All entries should be output exactly as they stand.

····················

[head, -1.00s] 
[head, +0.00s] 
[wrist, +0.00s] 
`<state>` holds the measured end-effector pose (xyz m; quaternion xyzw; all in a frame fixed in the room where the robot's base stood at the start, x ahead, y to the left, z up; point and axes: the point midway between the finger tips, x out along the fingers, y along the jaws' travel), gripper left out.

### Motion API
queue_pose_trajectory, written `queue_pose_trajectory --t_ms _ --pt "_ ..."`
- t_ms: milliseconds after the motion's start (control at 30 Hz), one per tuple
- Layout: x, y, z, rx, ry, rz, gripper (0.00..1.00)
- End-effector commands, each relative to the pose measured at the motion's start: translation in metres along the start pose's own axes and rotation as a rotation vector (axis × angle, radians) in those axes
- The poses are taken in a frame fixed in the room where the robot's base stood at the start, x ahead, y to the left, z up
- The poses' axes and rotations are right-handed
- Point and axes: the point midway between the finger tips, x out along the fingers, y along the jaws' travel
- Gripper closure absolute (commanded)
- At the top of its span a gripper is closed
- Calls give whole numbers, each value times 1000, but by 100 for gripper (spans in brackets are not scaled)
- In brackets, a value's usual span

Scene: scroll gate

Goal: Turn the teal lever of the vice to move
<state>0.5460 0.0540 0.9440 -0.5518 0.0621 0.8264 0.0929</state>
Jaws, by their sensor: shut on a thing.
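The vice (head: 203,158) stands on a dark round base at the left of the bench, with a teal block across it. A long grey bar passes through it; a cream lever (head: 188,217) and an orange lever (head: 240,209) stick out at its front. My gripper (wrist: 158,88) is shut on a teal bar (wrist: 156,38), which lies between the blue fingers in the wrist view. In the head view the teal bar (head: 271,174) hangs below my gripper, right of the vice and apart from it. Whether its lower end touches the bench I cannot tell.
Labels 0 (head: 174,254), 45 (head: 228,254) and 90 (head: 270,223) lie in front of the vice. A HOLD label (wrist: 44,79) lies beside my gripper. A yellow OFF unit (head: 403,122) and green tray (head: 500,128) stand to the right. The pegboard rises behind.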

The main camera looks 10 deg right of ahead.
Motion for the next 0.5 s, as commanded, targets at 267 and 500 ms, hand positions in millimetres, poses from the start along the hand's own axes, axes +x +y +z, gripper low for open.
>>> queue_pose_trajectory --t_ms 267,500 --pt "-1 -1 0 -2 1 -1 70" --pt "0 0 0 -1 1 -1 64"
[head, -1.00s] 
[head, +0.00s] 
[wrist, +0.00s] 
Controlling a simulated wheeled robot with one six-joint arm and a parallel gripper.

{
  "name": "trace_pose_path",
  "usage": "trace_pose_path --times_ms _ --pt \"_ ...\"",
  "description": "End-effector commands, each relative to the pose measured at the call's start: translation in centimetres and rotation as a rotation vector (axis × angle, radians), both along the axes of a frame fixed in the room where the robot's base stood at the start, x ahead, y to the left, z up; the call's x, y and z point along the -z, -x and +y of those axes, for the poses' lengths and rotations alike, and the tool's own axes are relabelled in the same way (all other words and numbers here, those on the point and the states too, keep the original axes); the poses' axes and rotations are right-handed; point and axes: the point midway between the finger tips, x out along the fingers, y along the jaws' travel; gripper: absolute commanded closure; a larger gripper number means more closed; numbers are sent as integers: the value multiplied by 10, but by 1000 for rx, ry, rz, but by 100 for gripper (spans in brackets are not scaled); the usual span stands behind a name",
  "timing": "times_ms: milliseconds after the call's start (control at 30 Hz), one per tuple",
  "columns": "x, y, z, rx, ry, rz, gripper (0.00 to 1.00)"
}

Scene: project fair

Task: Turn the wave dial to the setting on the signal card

····················

[RESPONSE]
[head, -1.00s] 
[head, +0.00s] 
[wrist, +0.00s] 
`<state>` holds the measured end-effector pose (xyz m; quaternion xyzw; all in a frame fixed in the room where the robot's base stood at the start, x ahead, y to the left, z up; point and axes: the point midway between the finger tips, x out along the fingers, y along the jaws' travel), gripper left out.

### Motion API
queue_pose_trajectory, written `queue_pose_trajectory --t_ms _ --pt "_ ..."`
- t_ms: milliseconds after the motion's start (control at 30 Hz), one per tuple
- Layout: x, y, z, rx, ry, rz, gripper (0.00..1.00)
- End-effector commands, each relative to the pose measured at the motion's start: translation in metres along the start pose's own axes and rotation as a rotation vector (axis × angle, radians) in those axes
- The poses are taken in a frame fixed in the room where the robot's base stood at the start, x ahead, y to the left, z up
- The poses' axes and rotations are right-handed
- Point and axes: the point midway between the finger tips, x out along the fingers, y along the jaws' travel
- Gripper closure absolute (commanded)
- At the top of its span a gripper is closed
- Calls give whole numbers, each value times 1000, but by 100 for gripper (spans in brackets are not scaled)
- In brackets, a value's usual span

Scene: scroll gate

Goal: Turn the teal lever of the vice to move
<state>0.5460 0.0540 0.9440 -0.5518 0.0621 0.8264 0.0929</state>
Jaws, by their sensor: shut on a thing.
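The vice (head: 203,158) stands on a dark round base at the left of the bench, with a teal block across it. A long grey bar passes through it; a cream lever (head: 188,217) and an orange lever (head: 240,209) stick out at its front. My gripper (wrist: 158,88) is shut on a teal bar (wrist: 156,38), which lies between the blue fingers in the wrist view. In the head view the teal bar (head: 271,174) hangs below my gripper, right of the vice and apart from it. Whether its lower end touches the bench I cannot tell.
Labels 0 (head: 174,254), 45 (head: 228,254) and 90 (head: 270,223) lie in front of the vice. A HOLD label (wrist: 44,79) lies beside my gripper. A yellow OFF unit (head: 403,122) and green tray (head: 500,128) stand to the right. The pegboard rises behind.

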The main camera looks 10 deg right of ahead.
Motion for the next 0.5 s, as commanded, targets at 267 and 500 ms, hand positions in millimetres, poses from the start along the hand's own axes, axes +x +y +z, gripper low for open.
>>> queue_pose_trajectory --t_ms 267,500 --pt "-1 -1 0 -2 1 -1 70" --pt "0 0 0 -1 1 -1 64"
[head, -1.00s] 
[head, +0.00s] 
[wrist, +0.00s] 
Controlling a simulated wheeled robot with one six-joint arm and a parallel gripper.

{
  "name": "trace_pose_path",
  "usage": "trace_pose_path --times_ms _ --pt \"_ ...\"",
  "description": "End-effector commands, each relative to the pose measured at the call's start: translation in centimetres and rotation as a rotation vector (axis × angle, radians), both along the axes of a frame fixed in the room where the robot's base stood at the start, x ahead, y to the left, z up; the call's x, y and z point along the -z, -x and +y of those axes, for the poses' lengths and rotations alike, and the tool's own axes are relabelled in the same way (all other words and numbers here, those on the point and the states too, keep the original axes); the poses' axes and rotations are right-handed; point and axes: the point midway between the finger tips, x out along the fingers, y along the jaws' travel; gripper: absolute commanded closure; a larger gripper number means more closed; numbers are sent as integers: the value multiplied by 10, but by 1000 for rx, ry, rz, but by 100 for gripper (spans in brackets are not scaled); the usual span stands behind a name",
  "timing": "times_ms: milliseconds after the call's start (control at 30 Hz), one per tuple",
  "columns": "x, y, z, rx, ry, rz, gripper (0.00 to 1.00)"
}

Scene: project fair

Task: Turn the wave dial to the setting on the signal card

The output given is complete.